Find every line in the records below that contains the word "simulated", and copy each such line.
===== RAW RECORDS =====
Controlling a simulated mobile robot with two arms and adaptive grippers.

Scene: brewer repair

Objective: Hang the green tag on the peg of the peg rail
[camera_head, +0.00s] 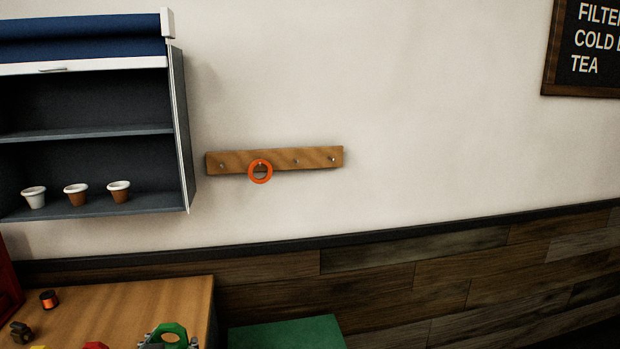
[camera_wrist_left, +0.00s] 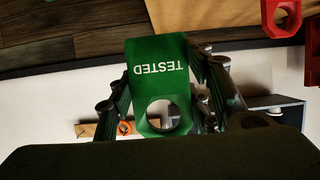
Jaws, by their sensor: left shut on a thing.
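The green tag (camera_wrist_left: 158,60), with white "TESTED" lettering upside down and a round hole, is between the fingers of my left gripper (camera_wrist_left: 160,100), which is shut on it. In the head view the tag's holed end (camera_head: 168,331) shows at the bottom edge, with parts of my left gripper (camera_head: 170,344) beside it. The wooden peg rail (camera_head: 317,158) is on the wall, above and right of the tag and apart from it. It has several small pegs. An orange ring (camera_head: 260,180) hangs on the second peg from the left. My right gripper is not in view.
A shelf cabinet (camera_head: 180,120) with several small pots (camera_head: 76,195) is left of the rail. Below are a wooden table (camera_head: 130,297) with an orange spool (camera_head: 48,300) and a green box (camera_head: 285,334).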

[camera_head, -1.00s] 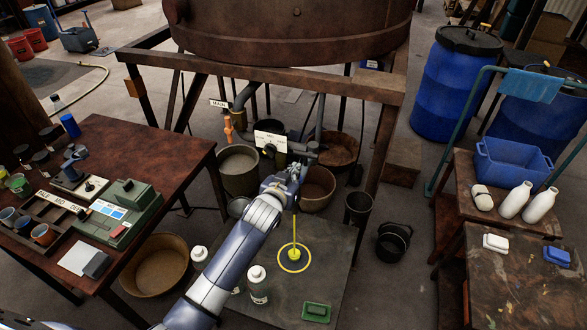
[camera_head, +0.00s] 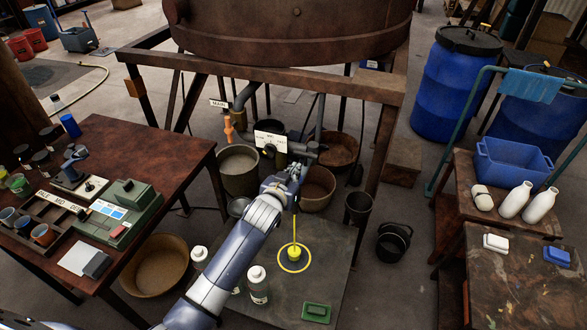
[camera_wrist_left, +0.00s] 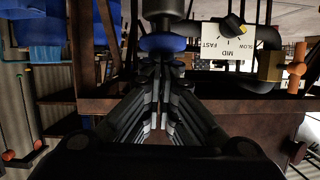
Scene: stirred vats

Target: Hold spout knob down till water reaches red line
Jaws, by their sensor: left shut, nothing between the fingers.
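My left gripper (camera_head: 297,168) reaches in under the vat pipes at the spout, fingers shut and empty. In the left wrist view its fingertips (camera_wrist_left: 161,66) meet or nearly meet the underside of a round blue knob (camera_wrist_left: 166,43); exact contact is hard to tell. A thin yellow-green stream (camera_head: 294,226) runs down below the gripper to a small yellow-green body of liquid (camera_head: 294,251) inside a yellow ring (camera_head: 281,265) on a dark board. Any clear vessel walls and the red line cannot be made out. My right gripper is not in view.
A dial plate (camera_wrist_left: 224,38) marked slow, mid and fast sits beside the knob. An orange valve handle (camera_head: 229,128) is left of it. Capped bottles (camera_head: 258,285) and a green block (camera_head: 316,312) stand near the ring. Buckets (camera_head: 239,168) surround the pipes.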

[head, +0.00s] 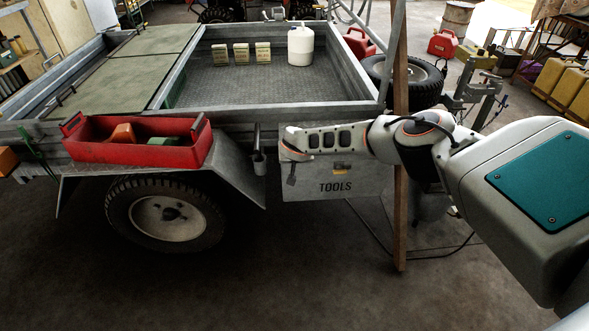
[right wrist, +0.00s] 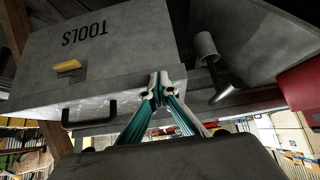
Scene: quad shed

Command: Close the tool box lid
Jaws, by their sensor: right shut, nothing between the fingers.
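The grey tool box (head: 372,187), marked TOOLS with a yellow latch, hangs on the trailer's side in the head view. In the right wrist view the tool box (right wrist: 130,40) appears upside down. A pale lid strip (right wrist: 105,104) with a black handle (right wrist: 90,112) runs along its top edge. My arm hides much of the lid in the head view; I cannot tell whether it is fully down. My right gripper (head: 291,180) is at the box's left end. Its fingertips (right wrist: 158,86) are together and empty, close to the lid's corner; contact is unclear. My left gripper is out of view.
A grey fender (head: 233,172) and a post with a cup-like end (head: 258,160) stand left of the box. A red tray (head: 90,150) rests above the wheel. A wooden post (head: 400,230) stands at the box's right end. The floor in front is clear.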

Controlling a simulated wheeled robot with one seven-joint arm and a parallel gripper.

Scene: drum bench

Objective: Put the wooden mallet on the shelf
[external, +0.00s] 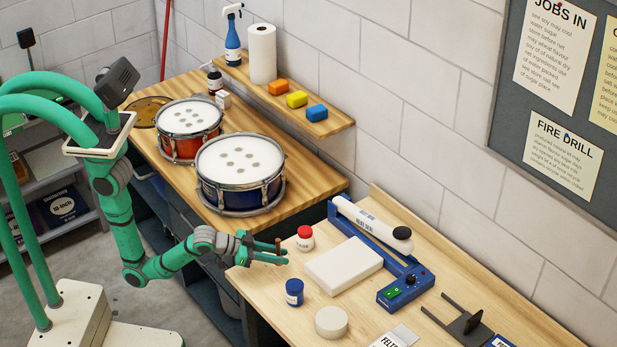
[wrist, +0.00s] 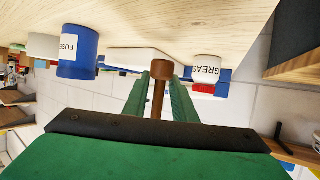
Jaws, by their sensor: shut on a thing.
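My gripper (external: 280,252) is over the near left edge of the light workbench. It is shut on a brown wooden piece, which I take to be the mallet (external: 278,242). In the wrist view the mallet (wrist: 158,78) shows as a brown shaft with a wider end, between the two green fingers of my gripper (wrist: 160,98). The rest of the mallet is hidden by my gripper. The wooden shelf (external: 338,128) is on the wall behind the drums, up and to the right of them.
The shelf holds a blue spray bottle (external: 232,45), a paper roll (external: 262,54) and coloured blocks (external: 297,99). Two drums (external: 240,165) stand below it. Near my gripper are a red-capped jar (external: 305,239), a blue jar (external: 294,292), a white slab (external: 343,266) and a sealer (external: 405,288).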

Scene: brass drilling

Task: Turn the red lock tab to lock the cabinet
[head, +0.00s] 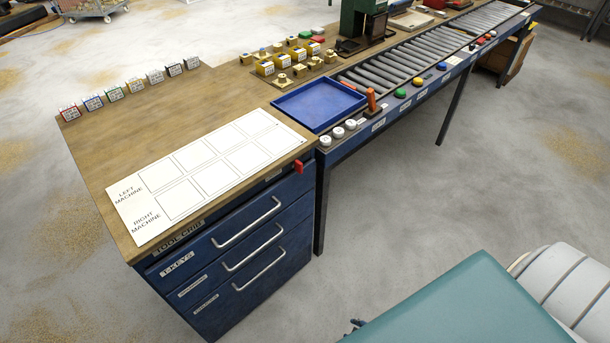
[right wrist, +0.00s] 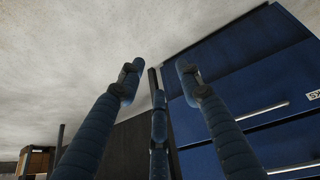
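The red lock tab (head: 298,166) sits at the top right front corner of the blue tool cabinet (head: 213,312), just under the wooden top. The cabinet has several drawers with silver handles, and they look shut. The cabinet's blue drawer fronts (right wrist: 235,76) also show at the right of the right wrist view, where the tab is not seen. My right gripper (right wrist: 160,80) has its fingers spread with nothing between them. In the head view only a dark bit of the right gripper (head: 357,323) shows, low in front of the cabinet and apart from it. My left gripper is not seen.
A white sheet with machine labels (head: 205,170) and several small tagged blocks (head: 115,93) lie on the wooden top. A blue tray (head: 318,104) and a roller conveyor (head: 420,60) adjoin it on the right. The floor (head: 450,180) before the conveyor is clear.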

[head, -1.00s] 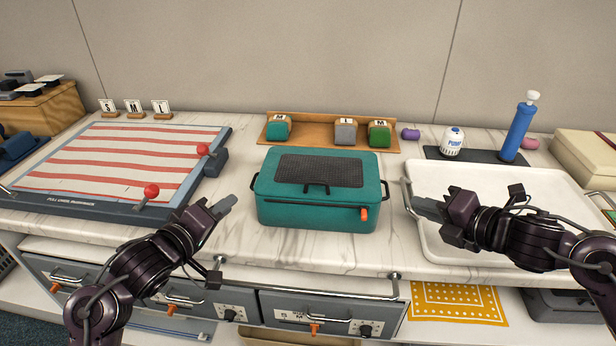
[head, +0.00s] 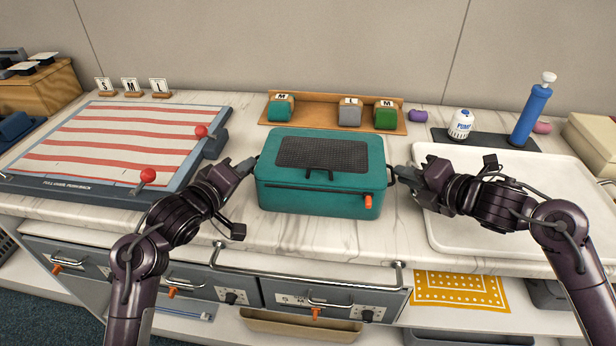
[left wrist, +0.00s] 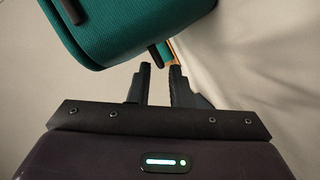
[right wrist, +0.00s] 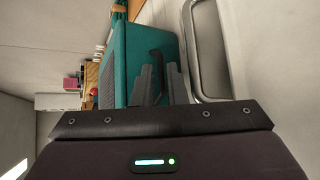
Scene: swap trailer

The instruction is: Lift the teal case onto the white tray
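The teal case (head: 320,200) stands closed on the marble counter, with a dark mesh panel on its lid and an orange latch on its front. The white tray (head: 560,190) lies flat on the counter to its right, partly covered by my right arm. My left gripper (head: 249,165) is at the case's left end. In the left wrist view its fingers (left wrist: 160,72) are apart, just short of a dark handle. My right gripper (head: 397,172) is at the case's right end. In the right wrist view its fingers (right wrist: 158,72) are apart near the dark side handle (right wrist: 157,57).
A wooden rack (head: 325,110) with labelled blocks stands behind the case. A pump bottle (head: 461,124) and a blue cylinder (head: 531,112) stand behind the tray. A striped board (head: 110,150) with red knobs lies left. A rail (head: 300,278) runs along the counter front.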

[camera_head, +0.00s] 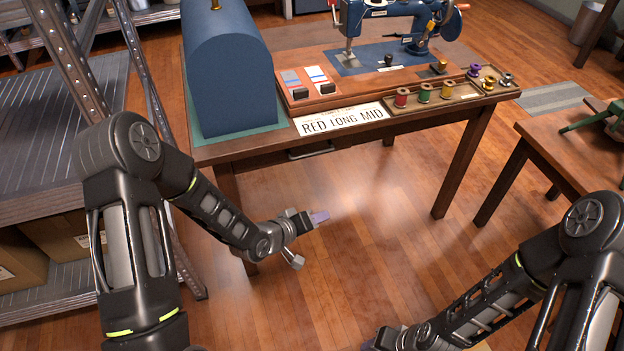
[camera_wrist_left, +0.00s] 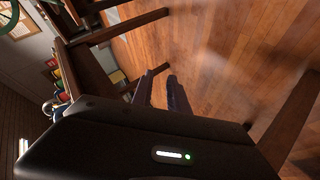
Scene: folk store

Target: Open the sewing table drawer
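The wooden sewing table (camera_head: 240,152) stands ahead of me. A metal handle (camera_head: 311,151) shows under its front edge, below the sign; the drawer front is mostly hidden beneath the tabletop, and I cannot tell how far it is out. My left gripper (camera_head: 320,217) is in front of the table, below and apart from the handle. In the left wrist view its two fingers (camera_wrist_left: 163,92) stand apart with nothing between them. My right gripper (camera_head: 372,346) is only partly in view at the bottom edge, and its fingers are cut off.
A metal shelf (camera_head: 40,130) stands close on the left. A smaller wooden table (camera_head: 575,150) stands right. Floor between is clear.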

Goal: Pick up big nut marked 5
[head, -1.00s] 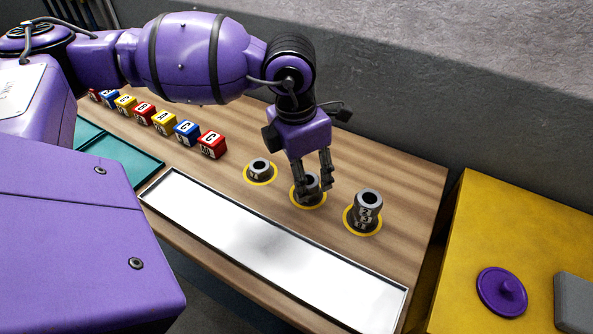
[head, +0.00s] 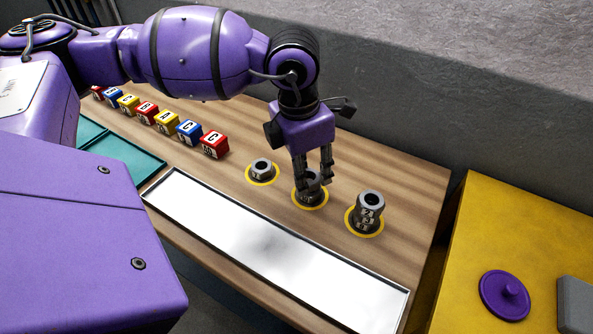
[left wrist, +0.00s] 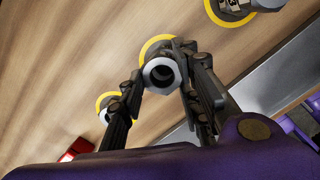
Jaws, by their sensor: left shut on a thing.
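My left gripper (head: 312,178) points down over the middle yellow ring (head: 310,206) on the wooden table. It is shut on a grey hex nut (head: 312,188), with one finger on each side. In the left wrist view the nut (left wrist: 162,75) sits between the fingertips of the left gripper (left wrist: 164,82), its round hole facing the camera. A mark shows on the nut's side in the head view, but I cannot read it. Whether the nut is clear of what is below it, I cannot tell. My right gripper is not in view.
A single nut (head: 262,169) stands on a ring to the left, a taller nut stack (head: 370,210) to the right. A silver tray (head: 270,250) lies in front. Lettered cubes (head: 190,132) line the left, beside a teal tray (head: 130,160). A yellow surface (head: 455,250) is at right.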

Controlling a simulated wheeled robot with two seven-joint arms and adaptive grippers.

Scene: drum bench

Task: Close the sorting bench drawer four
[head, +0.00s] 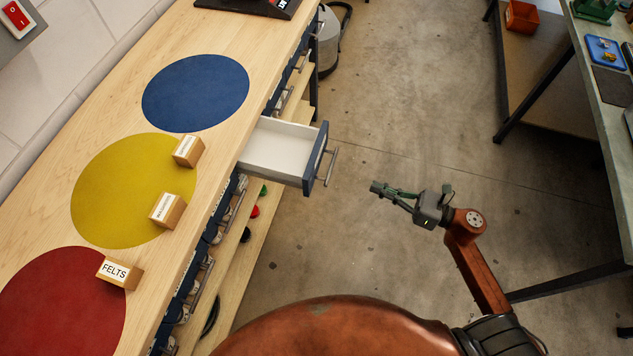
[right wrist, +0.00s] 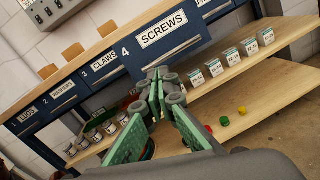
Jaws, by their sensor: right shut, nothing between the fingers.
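Drawer four (head: 316,158) is pulled out from the side of the sorting bench (head: 215,100) in the head view. Its white inside looks empty, and its blue front carries a metal bar handle. In the right wrist view the drawer front (right wrist: 190,52) bears a "4" and a "SCREWS" label and stands out ahead of the others. My right gripper (head: 376,187) is shut and empty, out in front of the handle and slightly to its right, apart from it in the head view. Its green fingers (right wrist: 157,80) overlap the handle in the wrist view. My left gripper is not in view.
Other drawers, such as CLAWS (right wrist: 103,70), look shut. Wooden blocks, one marked FELTS (head: 120,272), stand by coloured discs on the benchtop. Another table (head: 600,110) stands at right; the floor between is clear.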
=====
## RESULT OF THIS EXERCISE:
Controlling a simulated mobile robot with two arms and adaptive grippers.
Controlling a simulated wheeled robot with one seven-joint arm and a parallel gripper.
Controlling a simulated wheeled robot with two seven-joint arms and adaptive grippers.

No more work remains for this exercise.